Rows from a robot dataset

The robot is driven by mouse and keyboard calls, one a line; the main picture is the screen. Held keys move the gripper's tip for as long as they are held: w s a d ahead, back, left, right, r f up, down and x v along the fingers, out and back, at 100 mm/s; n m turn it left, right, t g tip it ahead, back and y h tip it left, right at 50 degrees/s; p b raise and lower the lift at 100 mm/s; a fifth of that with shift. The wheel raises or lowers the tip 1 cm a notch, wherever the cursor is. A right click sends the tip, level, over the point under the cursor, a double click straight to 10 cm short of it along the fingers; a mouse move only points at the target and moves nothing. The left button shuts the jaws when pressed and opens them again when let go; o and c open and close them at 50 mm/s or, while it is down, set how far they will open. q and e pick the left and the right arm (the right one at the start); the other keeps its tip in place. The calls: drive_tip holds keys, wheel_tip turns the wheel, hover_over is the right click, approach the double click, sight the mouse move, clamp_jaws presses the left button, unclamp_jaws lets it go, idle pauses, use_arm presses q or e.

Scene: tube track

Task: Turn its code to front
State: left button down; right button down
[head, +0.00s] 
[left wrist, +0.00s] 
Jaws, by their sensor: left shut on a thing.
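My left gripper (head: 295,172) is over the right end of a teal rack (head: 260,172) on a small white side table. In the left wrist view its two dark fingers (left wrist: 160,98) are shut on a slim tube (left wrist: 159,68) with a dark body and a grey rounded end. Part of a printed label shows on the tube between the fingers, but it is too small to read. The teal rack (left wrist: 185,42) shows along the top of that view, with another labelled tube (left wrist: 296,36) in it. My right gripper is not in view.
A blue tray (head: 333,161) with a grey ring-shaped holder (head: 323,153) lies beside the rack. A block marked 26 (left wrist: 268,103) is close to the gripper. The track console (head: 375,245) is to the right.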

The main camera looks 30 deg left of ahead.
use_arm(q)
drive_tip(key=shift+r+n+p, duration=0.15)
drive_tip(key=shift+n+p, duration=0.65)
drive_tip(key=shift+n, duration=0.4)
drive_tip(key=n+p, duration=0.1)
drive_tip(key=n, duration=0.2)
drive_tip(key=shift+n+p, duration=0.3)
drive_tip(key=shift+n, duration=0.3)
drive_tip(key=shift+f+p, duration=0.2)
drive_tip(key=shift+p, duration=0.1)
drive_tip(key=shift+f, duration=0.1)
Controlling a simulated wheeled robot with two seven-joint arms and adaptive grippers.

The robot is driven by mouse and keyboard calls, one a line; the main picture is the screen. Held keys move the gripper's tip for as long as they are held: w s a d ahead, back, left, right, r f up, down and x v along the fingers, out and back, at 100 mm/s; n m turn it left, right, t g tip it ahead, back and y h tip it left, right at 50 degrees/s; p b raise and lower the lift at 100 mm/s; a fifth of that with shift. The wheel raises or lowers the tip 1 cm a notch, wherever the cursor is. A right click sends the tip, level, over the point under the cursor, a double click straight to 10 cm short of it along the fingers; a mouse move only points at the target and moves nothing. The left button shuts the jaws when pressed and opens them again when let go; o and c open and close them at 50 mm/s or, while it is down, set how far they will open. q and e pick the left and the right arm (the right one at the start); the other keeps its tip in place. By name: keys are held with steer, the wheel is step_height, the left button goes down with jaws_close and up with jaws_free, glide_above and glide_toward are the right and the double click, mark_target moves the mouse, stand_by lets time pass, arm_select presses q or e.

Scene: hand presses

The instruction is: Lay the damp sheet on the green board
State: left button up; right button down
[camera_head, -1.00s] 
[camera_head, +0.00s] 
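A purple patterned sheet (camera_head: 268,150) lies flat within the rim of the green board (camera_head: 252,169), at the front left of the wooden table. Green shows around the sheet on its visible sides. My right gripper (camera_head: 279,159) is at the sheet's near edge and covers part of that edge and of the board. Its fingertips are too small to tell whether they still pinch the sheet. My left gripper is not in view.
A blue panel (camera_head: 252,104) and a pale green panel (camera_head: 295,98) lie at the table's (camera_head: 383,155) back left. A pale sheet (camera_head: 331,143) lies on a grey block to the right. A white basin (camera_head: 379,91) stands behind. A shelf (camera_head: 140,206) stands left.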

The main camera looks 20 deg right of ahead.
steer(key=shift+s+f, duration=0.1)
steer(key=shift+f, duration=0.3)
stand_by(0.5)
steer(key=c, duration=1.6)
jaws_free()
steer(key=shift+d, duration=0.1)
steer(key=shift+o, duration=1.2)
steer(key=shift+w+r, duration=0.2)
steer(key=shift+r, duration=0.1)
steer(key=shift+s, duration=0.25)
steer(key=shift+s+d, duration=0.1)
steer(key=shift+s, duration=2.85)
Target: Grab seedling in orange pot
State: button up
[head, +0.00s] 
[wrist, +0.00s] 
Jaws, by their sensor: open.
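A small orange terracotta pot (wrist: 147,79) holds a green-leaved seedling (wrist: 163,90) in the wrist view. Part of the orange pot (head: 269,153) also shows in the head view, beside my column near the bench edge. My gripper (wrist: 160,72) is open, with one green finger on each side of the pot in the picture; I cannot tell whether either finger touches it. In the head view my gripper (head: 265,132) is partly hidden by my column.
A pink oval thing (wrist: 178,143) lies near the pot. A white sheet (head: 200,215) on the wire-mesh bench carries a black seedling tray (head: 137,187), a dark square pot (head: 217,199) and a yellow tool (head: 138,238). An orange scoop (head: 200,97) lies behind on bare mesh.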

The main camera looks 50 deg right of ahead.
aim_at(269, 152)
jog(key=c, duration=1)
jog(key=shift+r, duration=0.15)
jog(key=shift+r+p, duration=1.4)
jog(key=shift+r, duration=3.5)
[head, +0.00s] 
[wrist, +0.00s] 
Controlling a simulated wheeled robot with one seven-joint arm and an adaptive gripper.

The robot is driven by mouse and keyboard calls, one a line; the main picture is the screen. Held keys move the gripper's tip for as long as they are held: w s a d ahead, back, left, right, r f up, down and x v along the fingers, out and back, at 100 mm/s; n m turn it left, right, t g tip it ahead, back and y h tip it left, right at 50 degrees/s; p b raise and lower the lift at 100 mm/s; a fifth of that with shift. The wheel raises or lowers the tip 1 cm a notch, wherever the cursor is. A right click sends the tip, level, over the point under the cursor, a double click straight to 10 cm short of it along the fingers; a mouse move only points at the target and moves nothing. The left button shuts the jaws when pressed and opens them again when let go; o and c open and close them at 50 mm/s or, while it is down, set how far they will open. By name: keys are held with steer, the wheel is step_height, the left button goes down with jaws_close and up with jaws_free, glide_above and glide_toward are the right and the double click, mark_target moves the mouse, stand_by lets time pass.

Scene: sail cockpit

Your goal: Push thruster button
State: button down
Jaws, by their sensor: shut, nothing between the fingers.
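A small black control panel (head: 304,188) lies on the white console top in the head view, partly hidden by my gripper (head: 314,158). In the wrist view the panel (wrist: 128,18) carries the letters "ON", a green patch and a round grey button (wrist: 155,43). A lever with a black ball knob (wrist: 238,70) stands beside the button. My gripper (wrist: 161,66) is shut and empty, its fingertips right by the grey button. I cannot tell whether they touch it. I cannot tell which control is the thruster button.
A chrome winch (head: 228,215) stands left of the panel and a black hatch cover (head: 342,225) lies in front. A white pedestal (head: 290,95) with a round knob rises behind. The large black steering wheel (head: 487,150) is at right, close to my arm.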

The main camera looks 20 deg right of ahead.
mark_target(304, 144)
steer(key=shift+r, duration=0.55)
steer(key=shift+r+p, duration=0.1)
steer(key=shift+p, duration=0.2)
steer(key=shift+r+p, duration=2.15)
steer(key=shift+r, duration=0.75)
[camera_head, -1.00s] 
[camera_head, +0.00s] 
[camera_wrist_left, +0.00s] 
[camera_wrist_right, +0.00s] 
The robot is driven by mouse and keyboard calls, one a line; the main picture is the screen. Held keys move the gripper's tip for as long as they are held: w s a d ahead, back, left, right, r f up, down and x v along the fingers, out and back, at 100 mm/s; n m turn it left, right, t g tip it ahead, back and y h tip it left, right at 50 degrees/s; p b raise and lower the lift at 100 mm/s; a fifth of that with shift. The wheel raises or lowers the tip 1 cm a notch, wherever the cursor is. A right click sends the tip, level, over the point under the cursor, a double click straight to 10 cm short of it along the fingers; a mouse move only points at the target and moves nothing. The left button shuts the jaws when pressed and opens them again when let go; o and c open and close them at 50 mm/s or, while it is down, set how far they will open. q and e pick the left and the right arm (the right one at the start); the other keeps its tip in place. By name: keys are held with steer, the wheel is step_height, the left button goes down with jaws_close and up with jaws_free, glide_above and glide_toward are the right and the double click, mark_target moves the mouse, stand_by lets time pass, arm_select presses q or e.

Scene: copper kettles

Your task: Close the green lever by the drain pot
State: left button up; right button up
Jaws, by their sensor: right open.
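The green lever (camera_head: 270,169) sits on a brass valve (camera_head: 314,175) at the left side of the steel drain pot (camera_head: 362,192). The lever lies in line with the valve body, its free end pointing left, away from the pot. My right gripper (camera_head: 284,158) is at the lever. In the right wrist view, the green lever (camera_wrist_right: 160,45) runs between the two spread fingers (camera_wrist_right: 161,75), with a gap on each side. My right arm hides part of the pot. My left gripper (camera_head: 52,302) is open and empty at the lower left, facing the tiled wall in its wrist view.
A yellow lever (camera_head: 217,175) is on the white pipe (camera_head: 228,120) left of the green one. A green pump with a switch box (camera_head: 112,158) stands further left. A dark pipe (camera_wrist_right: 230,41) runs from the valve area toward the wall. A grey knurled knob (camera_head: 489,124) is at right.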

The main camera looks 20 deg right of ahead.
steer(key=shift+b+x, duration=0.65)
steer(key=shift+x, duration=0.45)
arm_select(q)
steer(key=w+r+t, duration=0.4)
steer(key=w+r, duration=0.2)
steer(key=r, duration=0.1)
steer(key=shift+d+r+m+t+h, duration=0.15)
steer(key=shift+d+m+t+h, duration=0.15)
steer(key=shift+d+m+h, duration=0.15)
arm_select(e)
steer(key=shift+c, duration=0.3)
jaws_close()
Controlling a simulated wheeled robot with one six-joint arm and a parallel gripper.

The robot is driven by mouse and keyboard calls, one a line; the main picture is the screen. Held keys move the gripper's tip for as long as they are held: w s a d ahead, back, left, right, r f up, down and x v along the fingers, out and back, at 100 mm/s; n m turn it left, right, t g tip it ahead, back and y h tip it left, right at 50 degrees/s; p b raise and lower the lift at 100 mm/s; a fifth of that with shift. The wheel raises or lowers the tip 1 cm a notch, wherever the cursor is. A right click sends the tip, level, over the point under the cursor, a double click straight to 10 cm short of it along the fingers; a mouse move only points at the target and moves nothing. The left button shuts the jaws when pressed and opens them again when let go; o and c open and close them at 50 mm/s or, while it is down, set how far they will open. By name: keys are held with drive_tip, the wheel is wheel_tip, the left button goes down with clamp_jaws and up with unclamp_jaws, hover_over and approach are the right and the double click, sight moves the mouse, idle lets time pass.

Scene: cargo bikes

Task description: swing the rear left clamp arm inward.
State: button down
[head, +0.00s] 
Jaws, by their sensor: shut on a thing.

** Task **
Return nothing but the lines running from the line with "The main camera looks 50 deg right of ahead." through the line with "Controlling a simulated wheeled robot with one seven-joint", exactly as they appear.

** Solution to this problem **
The main camera looks 50 deg right of ahead.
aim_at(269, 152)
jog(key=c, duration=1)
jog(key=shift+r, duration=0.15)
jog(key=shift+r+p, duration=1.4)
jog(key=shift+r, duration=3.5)
[head, +0.00s] 
[wrist, +0.00s] 
Controlling a simulated wheeled robot with one seven-joint arm and an adaptive gripper.

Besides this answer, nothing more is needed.